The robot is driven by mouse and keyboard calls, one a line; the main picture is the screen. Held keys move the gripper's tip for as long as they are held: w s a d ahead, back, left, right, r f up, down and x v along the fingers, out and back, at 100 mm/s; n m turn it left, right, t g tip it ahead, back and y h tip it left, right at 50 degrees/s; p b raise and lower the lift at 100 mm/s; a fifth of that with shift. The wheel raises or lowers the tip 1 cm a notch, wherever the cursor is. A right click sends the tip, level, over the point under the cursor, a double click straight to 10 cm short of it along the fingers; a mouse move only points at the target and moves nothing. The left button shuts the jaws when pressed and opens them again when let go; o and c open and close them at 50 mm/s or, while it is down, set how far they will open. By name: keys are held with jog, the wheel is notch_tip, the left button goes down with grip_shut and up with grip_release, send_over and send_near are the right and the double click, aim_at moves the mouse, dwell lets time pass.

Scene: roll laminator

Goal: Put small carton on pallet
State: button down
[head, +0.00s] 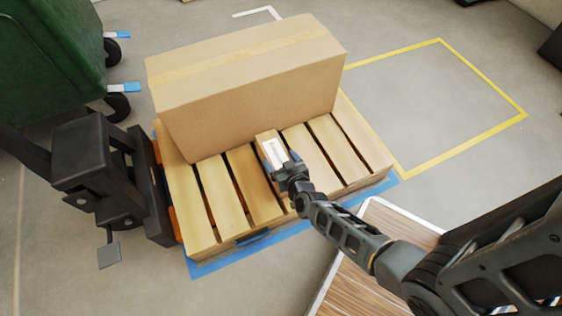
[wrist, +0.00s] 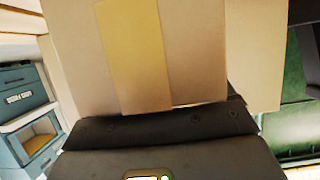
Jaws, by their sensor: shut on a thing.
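The small carton (head: 268,143) is a little tan box with a pale label, seen at the middle of the pallet in the head view. My gripper (head: 285,170) is shut on it from the near side. The wooden pallet (head: 205,205) has light slats and lies on the floor, with the carton over its right-middle slats. I cannot tell whether the carton touches the slats. In the wrist view a tan carton surface with a yellow tape strip (wrist: 132,55) fills the top middle, right at my gripper (wrist: 160,125).
A large taped carton (head: 255,95) stands on the pallet's back half, close behind the small carton. A black pallet truck (head: 105,175) is at the pallet's left. A green wheeled bin (head: 55,60) is at top left. A yellow-outlined floor area (head: 440,105) at right is clear.

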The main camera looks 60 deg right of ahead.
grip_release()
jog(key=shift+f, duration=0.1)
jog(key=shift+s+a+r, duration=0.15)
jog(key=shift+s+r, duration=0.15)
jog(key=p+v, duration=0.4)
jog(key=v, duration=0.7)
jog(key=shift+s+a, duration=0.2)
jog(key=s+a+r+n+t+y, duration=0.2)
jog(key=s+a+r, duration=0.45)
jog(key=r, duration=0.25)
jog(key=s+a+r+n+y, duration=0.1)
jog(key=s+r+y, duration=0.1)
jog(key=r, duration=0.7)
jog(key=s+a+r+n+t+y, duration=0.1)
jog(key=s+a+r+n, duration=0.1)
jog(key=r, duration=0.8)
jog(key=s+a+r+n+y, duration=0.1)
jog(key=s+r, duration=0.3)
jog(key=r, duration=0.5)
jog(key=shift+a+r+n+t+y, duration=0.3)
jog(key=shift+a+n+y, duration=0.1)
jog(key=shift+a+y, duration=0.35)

* [GOAL] Every line of the listing that holds "button" should be found and copied.

* [EXPECTED OUTPUT]
The robot is driven by mouse and keyboard calls, one a line; the main picture is the screen. Held keys move the gripper's tip for as long as they are held: w s a d ahead, back, left, right, r f up, down and x v along the fingers, out and back, at 100 mm/s; n m turn it left, right, t g tip it ahead, back and y h tip it left, right at 50 degrees/s; p b raise and lower the lift at 100 mm/s; a fifth of that with shift. The wheel raises or lowers the tip 1 cm a notch, wherever the cursor is. A right click sends the tip, level, over the point under the cursor, a double click straight to 10 cm short of it along the fingers; a mouse move only points at the target and moves nothing. The left button shuts the jaws when pressed and opens them again when let go; o and c open and close them at 50 mm/s or, while it is down, set how far they will open. By name: keys are held with jog, the wheel is notch_tip, the left button goes down with grip_shut and up with grip_release, send_over and send_near are the right and the double click, aim_at moves the mouse, dwell lets time pass.
State: button down

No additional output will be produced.